The Redeemers of late 19th century America had a clear political goal: to restore the Southern way of life that Reconstruction interrupted. This meant breaking up fusion coalitions and attacking black power. But Klan violence was as unsettling in post-Civil War America as it is today. Rather than use overtly racist language, the Redeemers framed their vision as a moral crusade against the sin and corruption of Northern politics. Good Christian people came to believe that advocates of Reconstruction were subversives with an ungodly agenda, hell bent on destroying American morality.
I didn’t know this history when I went to work for Strom Thurmond twenty years ago. In my mind, the Bible I’d memorized and the redemption I treasured were handed down to me from the early Christians who stuck to their faith and died in the catacombs. Our evangelical movement was an embattled minority in liberal America. Or so I was told. I had no ear for the way biblical language had been hijacked to serve the interests of white power.

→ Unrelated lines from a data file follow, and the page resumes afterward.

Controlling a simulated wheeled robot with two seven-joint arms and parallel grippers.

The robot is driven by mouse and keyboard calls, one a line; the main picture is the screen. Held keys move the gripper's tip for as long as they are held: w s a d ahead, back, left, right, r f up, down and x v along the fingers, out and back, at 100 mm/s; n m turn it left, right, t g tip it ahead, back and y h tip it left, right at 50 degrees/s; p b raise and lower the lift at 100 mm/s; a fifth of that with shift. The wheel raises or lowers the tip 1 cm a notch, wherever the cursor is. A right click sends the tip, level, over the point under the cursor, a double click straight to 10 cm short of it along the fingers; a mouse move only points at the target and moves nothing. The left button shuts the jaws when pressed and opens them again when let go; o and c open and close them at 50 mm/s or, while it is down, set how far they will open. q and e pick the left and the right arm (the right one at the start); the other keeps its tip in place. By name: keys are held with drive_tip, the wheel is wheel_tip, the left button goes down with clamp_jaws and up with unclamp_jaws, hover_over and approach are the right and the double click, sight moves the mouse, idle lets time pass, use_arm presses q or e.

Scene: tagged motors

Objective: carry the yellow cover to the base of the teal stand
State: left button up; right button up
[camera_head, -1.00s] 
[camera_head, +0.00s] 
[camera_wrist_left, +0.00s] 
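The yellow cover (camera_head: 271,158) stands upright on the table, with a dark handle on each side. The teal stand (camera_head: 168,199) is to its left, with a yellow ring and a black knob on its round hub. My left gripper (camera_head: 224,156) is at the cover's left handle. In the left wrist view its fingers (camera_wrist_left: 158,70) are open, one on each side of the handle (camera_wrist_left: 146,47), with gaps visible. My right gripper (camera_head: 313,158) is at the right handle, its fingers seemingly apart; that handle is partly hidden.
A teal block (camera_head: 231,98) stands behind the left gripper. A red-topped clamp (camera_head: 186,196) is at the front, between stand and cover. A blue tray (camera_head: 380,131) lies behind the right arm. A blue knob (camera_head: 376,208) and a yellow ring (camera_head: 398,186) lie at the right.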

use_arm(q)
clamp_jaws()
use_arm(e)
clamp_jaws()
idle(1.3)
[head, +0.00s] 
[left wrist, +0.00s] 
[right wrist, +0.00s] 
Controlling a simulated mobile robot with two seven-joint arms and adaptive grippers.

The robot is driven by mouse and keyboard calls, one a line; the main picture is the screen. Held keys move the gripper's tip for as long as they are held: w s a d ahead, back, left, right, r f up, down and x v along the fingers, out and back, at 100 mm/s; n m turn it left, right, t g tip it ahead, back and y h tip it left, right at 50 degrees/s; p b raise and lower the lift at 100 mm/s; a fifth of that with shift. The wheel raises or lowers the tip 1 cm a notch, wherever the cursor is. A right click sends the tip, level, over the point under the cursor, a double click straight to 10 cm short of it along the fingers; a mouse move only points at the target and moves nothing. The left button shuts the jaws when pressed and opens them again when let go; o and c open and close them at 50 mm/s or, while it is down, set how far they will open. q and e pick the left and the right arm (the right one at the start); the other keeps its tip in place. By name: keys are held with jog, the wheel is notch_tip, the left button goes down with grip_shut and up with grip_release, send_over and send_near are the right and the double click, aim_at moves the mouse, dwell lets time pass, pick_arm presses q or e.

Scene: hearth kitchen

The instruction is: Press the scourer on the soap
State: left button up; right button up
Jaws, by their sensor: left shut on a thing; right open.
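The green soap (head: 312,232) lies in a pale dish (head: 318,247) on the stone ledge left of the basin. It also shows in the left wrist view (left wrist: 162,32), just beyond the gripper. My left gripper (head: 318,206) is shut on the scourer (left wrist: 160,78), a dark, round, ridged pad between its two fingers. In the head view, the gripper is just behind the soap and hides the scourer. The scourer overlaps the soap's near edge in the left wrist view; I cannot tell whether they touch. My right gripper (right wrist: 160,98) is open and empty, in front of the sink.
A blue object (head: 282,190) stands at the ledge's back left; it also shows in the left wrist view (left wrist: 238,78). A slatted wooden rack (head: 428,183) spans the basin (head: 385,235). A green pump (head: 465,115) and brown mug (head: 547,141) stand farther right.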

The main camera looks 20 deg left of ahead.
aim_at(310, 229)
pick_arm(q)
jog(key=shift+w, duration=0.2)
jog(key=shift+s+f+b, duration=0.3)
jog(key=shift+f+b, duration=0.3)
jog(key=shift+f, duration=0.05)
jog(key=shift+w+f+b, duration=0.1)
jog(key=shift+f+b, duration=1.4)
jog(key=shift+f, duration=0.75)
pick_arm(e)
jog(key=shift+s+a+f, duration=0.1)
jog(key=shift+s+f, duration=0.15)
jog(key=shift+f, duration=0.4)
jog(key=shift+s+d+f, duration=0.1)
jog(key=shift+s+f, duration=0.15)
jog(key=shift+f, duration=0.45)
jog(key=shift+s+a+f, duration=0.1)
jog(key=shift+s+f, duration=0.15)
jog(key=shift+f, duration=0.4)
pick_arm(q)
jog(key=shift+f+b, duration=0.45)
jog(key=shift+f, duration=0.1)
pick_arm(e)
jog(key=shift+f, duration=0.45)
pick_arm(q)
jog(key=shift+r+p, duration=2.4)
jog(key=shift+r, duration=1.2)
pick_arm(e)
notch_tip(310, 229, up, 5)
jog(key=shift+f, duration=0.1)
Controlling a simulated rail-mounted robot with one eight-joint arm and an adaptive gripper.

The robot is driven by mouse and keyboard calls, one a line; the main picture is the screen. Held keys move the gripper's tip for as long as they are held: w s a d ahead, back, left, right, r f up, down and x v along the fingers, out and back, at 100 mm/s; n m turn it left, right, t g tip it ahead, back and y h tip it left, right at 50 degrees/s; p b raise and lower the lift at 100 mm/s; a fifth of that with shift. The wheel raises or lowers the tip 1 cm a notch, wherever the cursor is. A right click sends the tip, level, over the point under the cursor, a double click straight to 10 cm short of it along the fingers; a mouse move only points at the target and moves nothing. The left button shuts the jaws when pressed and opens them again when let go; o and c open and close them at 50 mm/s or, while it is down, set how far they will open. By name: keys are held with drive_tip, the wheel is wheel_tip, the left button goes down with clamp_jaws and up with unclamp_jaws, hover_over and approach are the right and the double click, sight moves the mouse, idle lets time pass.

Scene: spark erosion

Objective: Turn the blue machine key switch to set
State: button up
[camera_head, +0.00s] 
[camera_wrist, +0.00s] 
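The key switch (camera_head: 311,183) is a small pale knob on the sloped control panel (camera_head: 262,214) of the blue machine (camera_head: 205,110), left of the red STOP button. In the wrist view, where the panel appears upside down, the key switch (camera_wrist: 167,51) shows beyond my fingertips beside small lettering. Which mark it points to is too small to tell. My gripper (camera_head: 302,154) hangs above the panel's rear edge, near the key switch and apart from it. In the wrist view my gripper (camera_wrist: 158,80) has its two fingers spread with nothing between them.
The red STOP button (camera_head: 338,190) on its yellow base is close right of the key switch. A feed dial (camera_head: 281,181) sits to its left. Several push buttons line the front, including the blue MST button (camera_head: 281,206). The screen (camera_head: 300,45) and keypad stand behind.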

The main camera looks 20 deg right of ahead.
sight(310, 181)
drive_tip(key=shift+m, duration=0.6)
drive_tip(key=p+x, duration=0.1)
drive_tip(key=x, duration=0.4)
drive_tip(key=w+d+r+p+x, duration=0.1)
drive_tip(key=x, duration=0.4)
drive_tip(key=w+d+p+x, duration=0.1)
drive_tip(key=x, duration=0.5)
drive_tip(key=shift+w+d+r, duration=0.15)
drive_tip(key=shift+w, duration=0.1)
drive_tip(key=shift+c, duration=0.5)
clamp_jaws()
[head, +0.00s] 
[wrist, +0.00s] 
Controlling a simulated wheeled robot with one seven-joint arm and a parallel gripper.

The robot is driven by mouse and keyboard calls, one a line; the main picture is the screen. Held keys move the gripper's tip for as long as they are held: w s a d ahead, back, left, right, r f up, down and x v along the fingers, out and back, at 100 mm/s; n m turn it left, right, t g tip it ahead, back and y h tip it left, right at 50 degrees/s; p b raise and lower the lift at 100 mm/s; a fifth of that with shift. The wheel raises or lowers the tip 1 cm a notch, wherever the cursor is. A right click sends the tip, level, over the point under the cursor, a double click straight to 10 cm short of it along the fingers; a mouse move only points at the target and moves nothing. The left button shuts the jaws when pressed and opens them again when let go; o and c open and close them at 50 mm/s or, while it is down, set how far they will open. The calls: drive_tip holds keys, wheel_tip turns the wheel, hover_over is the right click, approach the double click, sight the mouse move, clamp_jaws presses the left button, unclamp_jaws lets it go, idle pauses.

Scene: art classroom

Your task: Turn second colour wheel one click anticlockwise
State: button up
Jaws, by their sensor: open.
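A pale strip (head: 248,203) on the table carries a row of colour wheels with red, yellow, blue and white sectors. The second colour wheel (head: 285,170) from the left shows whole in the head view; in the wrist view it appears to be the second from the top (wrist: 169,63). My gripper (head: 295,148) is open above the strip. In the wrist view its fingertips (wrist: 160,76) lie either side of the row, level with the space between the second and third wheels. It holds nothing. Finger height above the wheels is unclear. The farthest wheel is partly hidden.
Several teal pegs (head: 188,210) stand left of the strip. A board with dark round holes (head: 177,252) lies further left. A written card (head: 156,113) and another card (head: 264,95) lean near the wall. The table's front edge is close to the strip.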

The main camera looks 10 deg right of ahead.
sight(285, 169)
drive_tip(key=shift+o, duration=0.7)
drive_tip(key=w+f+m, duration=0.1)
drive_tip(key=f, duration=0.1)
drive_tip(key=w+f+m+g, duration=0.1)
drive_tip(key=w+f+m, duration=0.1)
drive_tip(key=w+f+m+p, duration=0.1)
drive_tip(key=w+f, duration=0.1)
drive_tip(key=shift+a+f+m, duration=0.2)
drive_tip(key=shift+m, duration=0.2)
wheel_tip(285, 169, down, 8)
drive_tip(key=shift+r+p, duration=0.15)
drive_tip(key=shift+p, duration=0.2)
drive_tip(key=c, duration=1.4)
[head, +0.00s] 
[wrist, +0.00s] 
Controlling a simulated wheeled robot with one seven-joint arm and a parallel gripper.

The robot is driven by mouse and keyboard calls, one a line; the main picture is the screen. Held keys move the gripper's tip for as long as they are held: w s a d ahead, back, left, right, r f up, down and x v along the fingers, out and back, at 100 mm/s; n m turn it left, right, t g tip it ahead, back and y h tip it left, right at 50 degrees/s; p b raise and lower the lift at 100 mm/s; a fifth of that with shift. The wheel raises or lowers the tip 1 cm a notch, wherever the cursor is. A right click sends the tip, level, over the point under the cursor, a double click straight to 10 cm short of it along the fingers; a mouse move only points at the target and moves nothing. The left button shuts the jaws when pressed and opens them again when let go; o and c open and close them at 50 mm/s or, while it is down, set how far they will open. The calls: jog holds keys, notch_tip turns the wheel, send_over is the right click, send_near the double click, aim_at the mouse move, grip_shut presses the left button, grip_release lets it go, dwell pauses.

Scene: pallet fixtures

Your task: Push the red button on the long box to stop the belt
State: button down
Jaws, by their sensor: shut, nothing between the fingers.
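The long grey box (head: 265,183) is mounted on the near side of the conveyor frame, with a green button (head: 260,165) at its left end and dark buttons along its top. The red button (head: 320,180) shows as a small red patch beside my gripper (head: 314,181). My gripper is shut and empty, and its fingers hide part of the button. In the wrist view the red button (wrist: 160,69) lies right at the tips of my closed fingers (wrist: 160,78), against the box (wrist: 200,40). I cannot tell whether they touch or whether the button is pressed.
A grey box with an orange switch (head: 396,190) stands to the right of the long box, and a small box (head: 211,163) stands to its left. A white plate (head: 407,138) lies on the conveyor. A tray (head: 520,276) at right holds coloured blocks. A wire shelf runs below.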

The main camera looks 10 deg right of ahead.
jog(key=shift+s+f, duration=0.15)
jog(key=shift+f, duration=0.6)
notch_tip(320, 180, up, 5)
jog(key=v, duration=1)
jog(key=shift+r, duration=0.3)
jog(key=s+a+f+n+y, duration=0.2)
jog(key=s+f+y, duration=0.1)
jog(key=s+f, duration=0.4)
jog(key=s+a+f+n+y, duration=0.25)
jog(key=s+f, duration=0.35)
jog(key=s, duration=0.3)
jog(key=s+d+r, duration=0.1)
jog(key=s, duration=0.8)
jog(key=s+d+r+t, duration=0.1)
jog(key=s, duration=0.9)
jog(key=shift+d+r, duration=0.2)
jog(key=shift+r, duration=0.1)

If Obama’s presidency has made anything clear, it’s that we are not living in a post-racial America. Whatever our politics, most evangelicals are painfully aware how race still matters, from the voting booth to the Super Bowl. I spent this past week on a 21st-Century Freedom Ride with black, white and brown sisters and brothers who were eager to learn from civil rights history what it means to work for racial justice today.
Like many political and faith leaders in America, my fellow freedom riders were outraged that Donald Trump has won the Republican primary in every state we drove through on our Southern tour. Fifty years after George Wallace—after all the blood, sweat and tears that were shed—how can political extremism be winning?
It’s a troubling reality, but one that Rev. Barber saw coming. When wealthy investors spent $30 million to take over the state house after Obama won North Carolina in 2008, Rev. Barber insisted that we stop calling them conservatives. They’re extremists, he said. The new voting maps they drew based on race were illegal. (It took a federal court five years to agree.) They pushed extreme legislation through with a majority based on those illegal maps. And when thousands of North Carolinians protested, their move to arrest us was illegal and extreme (It took a Superior Court judge a little over a year to dismiss the charges.)
To most Americans, Trump’s corporate fascism is extreme. “We must stop him, ” the establishment is saying, on the left and the right. But much of what Trump is proposing (and worse) is already the law in state houses throughout America. Unlike 50 years ago, the political extremism we’re subject to isn’t only Southern. Michigan’s “emergency management” oversaw the poisoning of an entire city, even as 19 states continue to refuse their poorest citizens access to federally funded health insurance. In perhaps the most closely watched presidential race in US history, almost no mainstream media has covered the voter suppression laws that have been pushed through state houses since the Supreme Court’s Shelby decision.
Listening again this week to the story of the Nashville Movement in 1960, I was struck by the way Diane Nash, a Fisk University student, stood on the steps of Nashville’s municipal building and asked Mayor Ben West whether he thought it was right to refuse service to someone simply based on the color of their skin. Mayor West said after the fact that he realized he had to respond not as a politician, but as a man. Nash reframed the extremism of segregation as a moral issue. As a moral issue, it could not stand.
The bad news, I’m afraid, is that extremism goes far beyond Trump. But the good news is that the Movement past and present shows us that moral language doesn’t have to serve extremism.
If “white evangelicals” are supporting Trump, they are following in a long line of religious extremists, from the 19th century Redeemers to the Moral Majority of the late 20th century. But they do not own the language of faith and morality. We can reclaim what has been hijacked.
We can insist that extremism is wrong.
Even when extremists are in power, we can put our bodies on the line to resist them.
We may not change extremism today. We may not change it in ten years. But as long as we refuse to let it change us, we can hold onto hope. That’s what this year’s Freedom Ride taught me.